To clarify, in Generational Garbage Collection, objects are first allocated in the Young Generation (New Space), and if they survive long enough, they’ll be moved to the Old Generation (Old Space). To make this work, the garbage collector copies the heap block to the new heap space, then updates the `Address` value to point to the new memory location. Given that the `SeqOneByteString` object itself is still at exactly the same memory address as before, the client software won’t notice the change.

## Compressed Pointer To Map (Bytes 0–3 of Heap Block)

JavaScript is a dynamically-typed language, which means that variables don’t have types, yet the values stored in those variables do have types. The “map” is V8’s way of associating each object in the heap with a description of the object’s data type. After all, if the object wasn’t tagged with its type, the heap block becomes a meaningless sequence of bytes.

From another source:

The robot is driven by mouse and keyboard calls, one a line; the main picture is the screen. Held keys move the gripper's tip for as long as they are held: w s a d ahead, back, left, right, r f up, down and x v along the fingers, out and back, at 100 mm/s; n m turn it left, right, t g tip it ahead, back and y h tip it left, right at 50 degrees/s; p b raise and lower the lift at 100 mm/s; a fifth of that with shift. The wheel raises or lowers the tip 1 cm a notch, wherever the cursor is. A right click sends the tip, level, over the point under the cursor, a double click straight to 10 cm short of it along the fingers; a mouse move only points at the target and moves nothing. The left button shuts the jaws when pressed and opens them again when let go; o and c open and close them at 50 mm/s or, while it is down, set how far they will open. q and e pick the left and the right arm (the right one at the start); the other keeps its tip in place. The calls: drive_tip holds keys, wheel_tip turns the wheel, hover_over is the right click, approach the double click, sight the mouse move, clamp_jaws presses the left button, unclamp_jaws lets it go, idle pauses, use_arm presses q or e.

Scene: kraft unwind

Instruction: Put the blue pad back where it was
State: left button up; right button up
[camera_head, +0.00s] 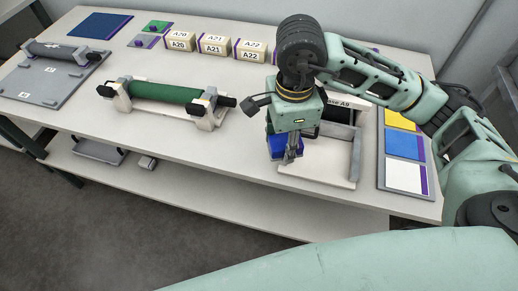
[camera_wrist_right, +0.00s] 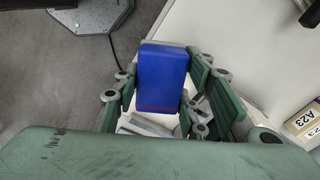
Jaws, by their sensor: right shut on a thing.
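My right gripper (camera_head: 292,153) is shut on a small blue pad (camera_head: 275,148), at the left side of a white open tray (camera_head: 320,182). In the right wrist view the blue pad (camera_wrist_right: 161,78) sits between the green fingers of the gripper (camera_wrist_right: 158,98). The gripper partly hides the pad in the head view, and I cannot tell how high it is above the table. A grey board (camera_head: 381,165) on the right carries a yellow, a blue (camera_head: 405,145) and a white square. My left gripper is not in view.
A green roller (camera_head: 165,92) on a white stand is left of the tray. A grey roller on a plate (camera_head: 45,85) is at the far left, near a dark blue mat (camera_head: 100,25). Labelled blocks (camera_head: 214,45) line the back. The table's front strip is clear.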

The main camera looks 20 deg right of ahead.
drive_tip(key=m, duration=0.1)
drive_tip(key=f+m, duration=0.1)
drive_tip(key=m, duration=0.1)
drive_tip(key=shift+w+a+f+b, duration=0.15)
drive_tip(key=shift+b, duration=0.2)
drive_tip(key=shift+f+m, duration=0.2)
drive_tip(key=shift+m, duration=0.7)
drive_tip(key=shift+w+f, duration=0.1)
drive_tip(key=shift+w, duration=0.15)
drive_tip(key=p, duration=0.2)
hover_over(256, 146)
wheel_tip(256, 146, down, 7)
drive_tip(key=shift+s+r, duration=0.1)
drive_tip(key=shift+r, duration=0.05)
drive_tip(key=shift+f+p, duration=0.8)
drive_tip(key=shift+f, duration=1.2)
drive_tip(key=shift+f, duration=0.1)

We won’t go into much detail about the map for our `1 + 1` string, other than mentioning that maps are also a type of heap object, stored in the Read Only Space. Maps (also known as Shapes or Hidden Classes) can become very complex, although our constant string uses a pre-defined map by calling `read_only_roots().one_byte_string_map()` (see `src/heap/factory-base.cc`).

Interestingly, although this map field is a pointer to another heap object, it cleverly uses Pointer Compression to store a 64-bit pointer value in a 32-bit field.

## Object Hash Value (Bytes 4–7 of Heap Block)

Every object has an internal hash value, but in this example it defaults to `kEmptyHashField` (value of 3) to indicate the hash is not yet computed.

## String Length (Bytes 8–11 of Heap Block)

This is the number of bytes in the string (5).

## The Characters and the Padding (Bytes 12–19 of Heap Block)

As you’d expect, the five single-byte characters are stored next. Additionally, to ensure that future heap objects are aligned based on the CPU’s architecture requirements, an additional three bytes of padding are added (aligning the object to a 4-byte boundary).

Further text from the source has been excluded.